Dalam pelaksanaannya, Pansus XVI diberikan masa tugas maksimal paling lambat pada 15 Februari 2024 mendatang.
Arief Bachtiar anggota komisi B yang juga juru bicara Pansus sebagai pengusul Raperda inisiarif ini mengatakan, adanya alih fungsi lahan pertanian bisa menyebabkan penurunan produksi.
Menurut dia, penurunan produksi yang diakibatkan alih fungsi lahan bersifat permanen dan sulit diperbaiki.
Sehingga berkurangnya luasan lahan dapat menganggu stabilitas ketahanan pangan.
”Mengingat dampak yg ditimbulkan, perlu upaya pengendalian yang dapat mengontrol laju alih fungsi lahan pertanian,” katanya.
Hal itu juga menurut Arif, perlu didukung undang-undang yang menjamin tersedianya lahan pertanian yang cukup.
Sehingga mampu mencegah terjadinya alih fungsi lahan pertanian secara tidak terkendali.
Serta menjamin akses masyarakat petani terhadap lahan pertanian yang tersedia.
Politisi Golkar ini menyebutkan, pembentukan perda tentang LP2B akan membawa implikasi pada aspek kehidupan masyarakat.
Seperti pemilik lahan yang tidak bisa memanfaatkan lahan hak miliknya secara leluasa di luar ketentuan.
”Secara hukum, pemilik lahan harus mengalokasikan lahannya sebagai LP2B,” ujarnya.
Selain itu, tanah hak milik tidak dapat dimanfaatkan sebesar-besarnya untuk memperoleh nilai ekonomi yang setinggi-tingginya.
Bahkan bisa timbul komplain atau tuntutan kepada pemerintah atas dibatasinya hak-hak atas tanah hak milik masyarakat.
”Hal ini merupakan konsekuensi logis dari hilangnya hak masyarakat dari mengelola lahan miliknya sendiri,” jelasnya.
Ia juga menyampaikan, Kabupaten Sidoarjo sebenarnya telah menetapkan struktur dan pola ruang wilayahnya yang dituangkan dalam Perda Nomor 6 Tahun 2009 tentang Rencana Tata Ruang Wilayah.
Kendati demikian, dalam Perda tersebut belum diatur secara eksplisit tentang lahan pertanian berkelanjutan.
Dengan adanya penyusunan Raperda itu, diharapkan dapat membawa implikasi terhadap peningkatan kehidupan masyarakat, terlebih dapat ikut meningkatkan keuangan daerah.
Namun begitu, ada catatan menarik dari pembentukan Raperda LP2B ini, yang ternyata dinilai sedikit tidak sesuai dengan UU No 41 tahun 2009 tentang LP2B.

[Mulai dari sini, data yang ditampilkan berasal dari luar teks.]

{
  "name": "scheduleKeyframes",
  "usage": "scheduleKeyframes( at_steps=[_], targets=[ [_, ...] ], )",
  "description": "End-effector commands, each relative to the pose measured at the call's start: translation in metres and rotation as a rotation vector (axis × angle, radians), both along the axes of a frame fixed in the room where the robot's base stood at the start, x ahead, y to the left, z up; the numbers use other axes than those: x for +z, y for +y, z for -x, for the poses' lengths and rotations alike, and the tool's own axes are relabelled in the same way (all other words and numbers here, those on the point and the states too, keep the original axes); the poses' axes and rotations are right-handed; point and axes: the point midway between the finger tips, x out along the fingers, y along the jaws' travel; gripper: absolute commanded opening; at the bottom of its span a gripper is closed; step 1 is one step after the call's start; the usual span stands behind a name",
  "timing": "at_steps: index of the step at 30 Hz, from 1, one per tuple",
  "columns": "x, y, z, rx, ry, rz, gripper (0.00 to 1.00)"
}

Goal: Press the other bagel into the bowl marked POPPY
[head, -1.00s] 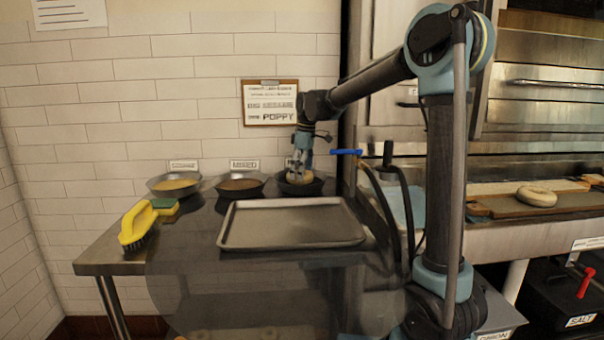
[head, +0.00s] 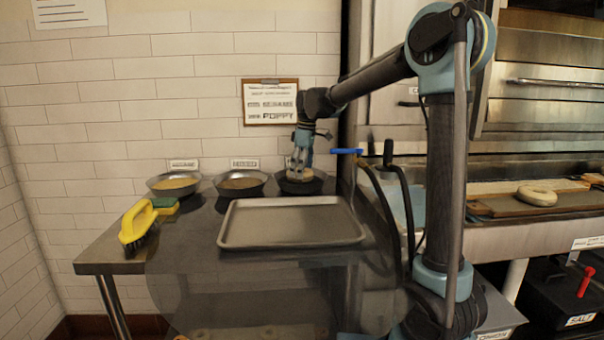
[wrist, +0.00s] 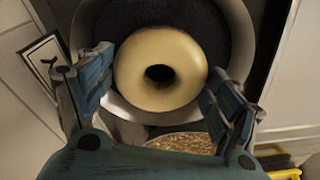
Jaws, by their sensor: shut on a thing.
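My gripper (head: 299,176) points down into the right-hand bowl (head: 314,189) of the row against the wall. It is shut on a pale bagel (wrist: 137,82), which lies between the two fingers. In the wrist view the bagel sits flat over the dark seeds (wrist: 202,22) in this bowl; I cannot tell how firmly it presses on them. The card behind this bowl is mostly hidden by my gripper, and the wrist view shows only part of a label (wrist: 42,66). Another plain bagel (head: 537,195) lies on a wooden board at the right.
A bowl of brownish seeds (head: 241,184) stands next to it, and a bowl with yellow contents (head: 174,183) is farther left. An empty tray (head: 292,240) lies in front. A yellow brush (head: 137,224) and sponge are at the left. A clipboard (head: 270,102) reading POPPY hangs behind.

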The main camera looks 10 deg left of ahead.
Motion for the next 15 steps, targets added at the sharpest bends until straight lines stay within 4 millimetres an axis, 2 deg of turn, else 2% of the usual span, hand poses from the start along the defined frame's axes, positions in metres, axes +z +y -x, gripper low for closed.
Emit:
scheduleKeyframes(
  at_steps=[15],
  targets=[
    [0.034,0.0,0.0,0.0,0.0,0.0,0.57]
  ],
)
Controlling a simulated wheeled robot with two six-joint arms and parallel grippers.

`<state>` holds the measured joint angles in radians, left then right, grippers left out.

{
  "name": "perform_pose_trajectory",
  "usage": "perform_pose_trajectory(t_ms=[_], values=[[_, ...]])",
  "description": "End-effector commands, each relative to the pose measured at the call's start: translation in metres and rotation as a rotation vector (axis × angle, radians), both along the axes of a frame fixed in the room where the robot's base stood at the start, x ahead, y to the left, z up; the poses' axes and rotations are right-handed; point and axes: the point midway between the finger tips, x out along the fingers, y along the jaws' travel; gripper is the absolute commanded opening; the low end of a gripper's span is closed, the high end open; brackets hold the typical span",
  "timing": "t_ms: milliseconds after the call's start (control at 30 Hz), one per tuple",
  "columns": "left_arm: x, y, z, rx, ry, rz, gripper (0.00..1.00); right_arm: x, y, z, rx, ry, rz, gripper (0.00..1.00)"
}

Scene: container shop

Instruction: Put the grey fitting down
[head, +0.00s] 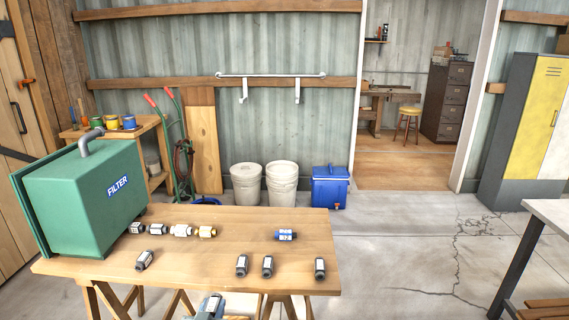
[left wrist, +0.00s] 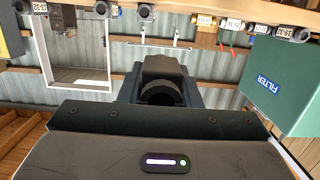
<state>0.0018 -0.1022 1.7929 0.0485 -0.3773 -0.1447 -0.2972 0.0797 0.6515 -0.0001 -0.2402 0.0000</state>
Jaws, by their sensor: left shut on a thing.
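My left gripper (head: 210,304) shows only in part at the bottom edge of the head view, in front of the table's near edge. In the left wrist view its dark body fills the lower middle. The gripper is shut on a dark grey fitting (left wrist: 160,94), whose round end shows there. The rest of the fitting is hidden, and I cannot make it out in the head view. The wooden table (head: 190,272) lies just beyond the gripper. My right gripper is not in view.
A green filter box (head: 75,205) fills the left end. The table's middle has bare room.

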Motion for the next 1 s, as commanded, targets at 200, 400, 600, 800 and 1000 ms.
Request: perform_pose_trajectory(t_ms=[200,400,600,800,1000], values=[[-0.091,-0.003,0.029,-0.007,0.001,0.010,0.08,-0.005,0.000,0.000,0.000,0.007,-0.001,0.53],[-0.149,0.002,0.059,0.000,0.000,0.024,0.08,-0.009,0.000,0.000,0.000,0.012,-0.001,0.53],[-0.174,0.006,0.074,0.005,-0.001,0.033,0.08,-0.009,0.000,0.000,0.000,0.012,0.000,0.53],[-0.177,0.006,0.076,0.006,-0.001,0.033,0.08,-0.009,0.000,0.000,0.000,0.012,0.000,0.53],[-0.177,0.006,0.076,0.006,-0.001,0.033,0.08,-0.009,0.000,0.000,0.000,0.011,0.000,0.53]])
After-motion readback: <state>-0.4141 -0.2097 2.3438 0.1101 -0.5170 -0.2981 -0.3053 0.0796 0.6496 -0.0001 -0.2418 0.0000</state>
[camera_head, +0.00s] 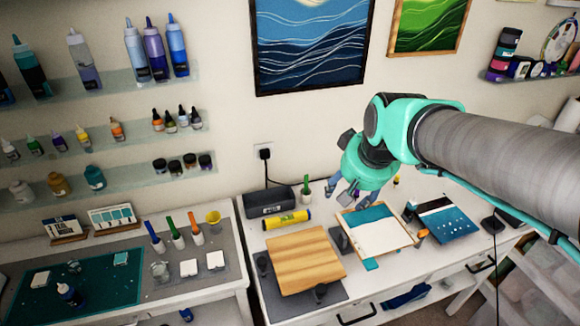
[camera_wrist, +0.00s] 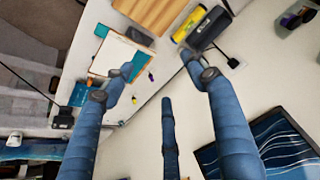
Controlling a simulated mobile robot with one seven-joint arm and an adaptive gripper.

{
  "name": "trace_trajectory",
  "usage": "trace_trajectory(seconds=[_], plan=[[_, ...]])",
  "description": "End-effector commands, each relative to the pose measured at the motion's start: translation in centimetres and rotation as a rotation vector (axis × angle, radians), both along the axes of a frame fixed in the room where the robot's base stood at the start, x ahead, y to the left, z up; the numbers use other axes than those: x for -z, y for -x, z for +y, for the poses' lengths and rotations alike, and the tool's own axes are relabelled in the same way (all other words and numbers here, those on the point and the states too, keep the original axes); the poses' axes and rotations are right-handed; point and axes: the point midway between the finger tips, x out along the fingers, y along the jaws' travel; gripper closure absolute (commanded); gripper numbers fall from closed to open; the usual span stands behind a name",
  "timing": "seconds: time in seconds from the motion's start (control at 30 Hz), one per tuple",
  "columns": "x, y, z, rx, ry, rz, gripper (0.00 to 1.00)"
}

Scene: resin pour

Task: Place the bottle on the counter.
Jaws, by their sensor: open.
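Several bottles are in view, and I cannot tell which one the task means. A small dark bottle with a yellow part (camera_head: 396,181) stands at the back of the white counter (camera_head: 323,212), beside my gripper. A dark blue bottle (camera_head: 69,293) stands on the green cutting mat at left. My gripper (camera_head: 345,190) hangs above the back of the counter. Its blue fingers are spread apart in the wrist view (camera_wrist: 157,72), with nothing between them.
Glass shelves (camera_head: 140,84) at upper left hold squeeze bottles and jars. A wooden board (camera_head: 303,262), a clipboard (camera_head: 375,232), a yellow roll (camera_head: 287,220) and a dark box (camera_head: 270,203) crowd the counter. A framed wave picture (camera_head: 310,45) hangs behind my arm.

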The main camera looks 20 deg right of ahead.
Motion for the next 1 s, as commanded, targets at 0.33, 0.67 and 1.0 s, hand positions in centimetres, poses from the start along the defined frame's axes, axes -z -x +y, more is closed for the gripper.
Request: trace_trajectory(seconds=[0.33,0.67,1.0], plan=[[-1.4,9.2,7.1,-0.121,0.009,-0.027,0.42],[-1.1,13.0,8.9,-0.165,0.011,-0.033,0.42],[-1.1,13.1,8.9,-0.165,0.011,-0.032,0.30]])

Dalam bab XII ketentuan peralihan pasal 75 ayat (1) disebutkan Rencana Tata Ruang Wilayah Kabupaten/Kota yang belum menetapkan Kawasan Pertanian Pangan Berkelanjutan, Lahan Pertanian Pangan Berkelanjutan dan Lahan Cadangan Pertanian Pangan Berkelanjutan sebagaimana dimaksud dalam Pasal 18 disesuaikan paling lama dalam waktu 2 (dua) tahun terhitung sejak Undang-Undang ini diundangkan.
Sedangkan ayat 2 menyebutkan Pada saat Undang-Undang ini berlaku, sedangkan Rencana Tata Ruang Wilayah Kabupaten/Kota sudah ditetapkan, penetapan Kawasan Pertanian Pangan Berkelanjutan, Lahan Pertanian Pangan Berkelanjutan dan Lahan Cadangan Pertanian Pangan Berkelanjutan sebagaimana dimaksud pada Pasal 18 dilakukan oleh bupati/walikota sampai diadakan perubahan atas Peraturan Daerah Rencana Tata Ruang Wilayah Kabupaten/Kota.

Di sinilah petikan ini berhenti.